Buena parte de la atención de los mercados y de los observadores de la economía global se centrará esta semana en lo que anuncié el próximo jueves el Banco Central Europeo (BCE) en su reunión de política monetaria.
Lo anterior deriva como siempre de varios factores entre los que destaca la postura asumida por el presidente de ese banco central, Mario Draghi, en la reunión de banqueros centrales en Jackson Hole, recientemente. El discurso del señor Draghi fue interpretado por todos como un acercamiento al uso de herramientas “no convencionales” como la expansión cuantitativa, pero además como un llamado a los gobiernos a adoptar una política fiscal más laxa, a la vez de acelerar el paso en los temas de reforma estructural.
Ciertamente que la postura del banquero central de la eurozona no es del todo novedosa, sobre todo en lo que refiere a la política monetaria, ya que ha reiterado en varias ocasiones que el BCE está dispuesto a usar todo lo disponible para conseguir sus objetivos, pero sí lo fue en cuanto a su opinión respecto del papel que los gobiernos deben jugar en esto de apoyar el crecimiento de la región, lo que ha generado reacciones de los políticos europeos, como era de esperarse.
Además, la amenaza deflacionaria no ha desaparecido; más aún, los datos de la inflación de los últimos 12 meses continúan bajando y llegaron a 0.5% en junio y a 0.4% en julio alejándose de la expectativa que el BCE había establecido para el segundo semestre del año, que suponía una inflación de 0.6% en promedio para el dato de los últimos 12 meses.
La combinación planteada por Draghi (política monetaria más relajada, más política fiscal más laxa y reformas estructurales) habla de varias cosas. La primera es que el BCE no quiere asumir la compostura de la economía europea, sólo. Seguramente porque conoce bien el tamaño del problema y claro, por las limitaciones propias de la política monetaria.
La segunda es quizá tratar de defender su propia credibilidad. Me refiero a que, cualquier decisión que llegue a tomar, más allá de lo ya conocido además de requerir del consenso político, también requiere de una reacción favorable de la sociedad en su conjunto que a estas alturas del partido parece estar disminuida. De ello habla en parte la inflación a la baja y más aún las expectativas sobre el comportamiento de este fenómeno, que van en dirección contraria a lo que el BCE ha dicho, lo que sugiere que se ha perdido capacidad para influir en el accionar de los actores de la economía. Esto último también puede estar causado por la falta de acciones que hayan tenido un impacto económico real.

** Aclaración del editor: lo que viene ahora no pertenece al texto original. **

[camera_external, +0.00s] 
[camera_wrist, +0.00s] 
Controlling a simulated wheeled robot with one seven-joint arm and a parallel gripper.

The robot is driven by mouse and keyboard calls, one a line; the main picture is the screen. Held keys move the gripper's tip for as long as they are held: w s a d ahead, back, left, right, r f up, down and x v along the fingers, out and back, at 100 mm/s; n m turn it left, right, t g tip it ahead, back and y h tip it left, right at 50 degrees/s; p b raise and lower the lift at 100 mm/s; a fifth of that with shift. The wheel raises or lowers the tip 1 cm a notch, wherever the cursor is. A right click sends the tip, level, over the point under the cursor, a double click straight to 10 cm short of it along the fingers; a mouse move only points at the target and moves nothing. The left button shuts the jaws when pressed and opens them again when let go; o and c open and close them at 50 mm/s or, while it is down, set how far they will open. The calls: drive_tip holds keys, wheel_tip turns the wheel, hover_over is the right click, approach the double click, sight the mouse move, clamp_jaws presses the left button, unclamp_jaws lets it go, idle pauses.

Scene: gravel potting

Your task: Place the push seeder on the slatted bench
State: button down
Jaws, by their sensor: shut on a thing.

De tal modo que intentar una acción mayor sin el apoyo y el consenso de otros participantes —principalmente los gobiernos— y obtener resultados limitados, lo que siempre es una posibilidad en un entorno tan complejo, tendría —pienso— una muy mala consecuencia, en término de futuras decisiones, dentro de su ámbito.
Otra cosa que también implica la actitud del presidente del BCE, es que las cosas quizá ya llegaron a ese punto en el que hay que tomar riesgos adicionales. Hasta ahora las cosas que se han hecho, pero más aún las que se han dicho, no han tenido un impacto visible en los temas que quieren modificar (la baja inflación y el bajo crecimiento) y es claro que con discursos las cosas no van a cambiar. Suele decirse que “el movimiento se demuestra andando” y si varios (BCE y gobiernos) empiezan a caminar, es más probable que se note el movimiento que hasta hoy se percibe lento y poco.
En ocasiones digo que me arrepiento más de las cosas que no he hecho, que de las que sí he hecho, aunque algunas no salgan del modo en que las había pensado. Y sí, creo que esta posición hoy vale de alguna manera para el BCE y para los gobiernos de los países de la Unión Europea que quizá están a punto de entrar en un círculo vicioso del que puede ser muy difícil salir: la deflación.
Aunque sea válido decir que la situación europea es diferente a la de Japón, a finales de la década de los 90 del siglo pasado, cuando entró en situación deflacionaria, no hay que perder de vista que a este país le está tomando desde esa época, hasta ahora tratar de salir de esa condición instrumentando un plan de rescate monumental (las Abenomics) que hablan del tamaño del problema. Europa, por el bien de todos, no tendría por qué llegar a eso y menos dentro de un cuarto de siglo.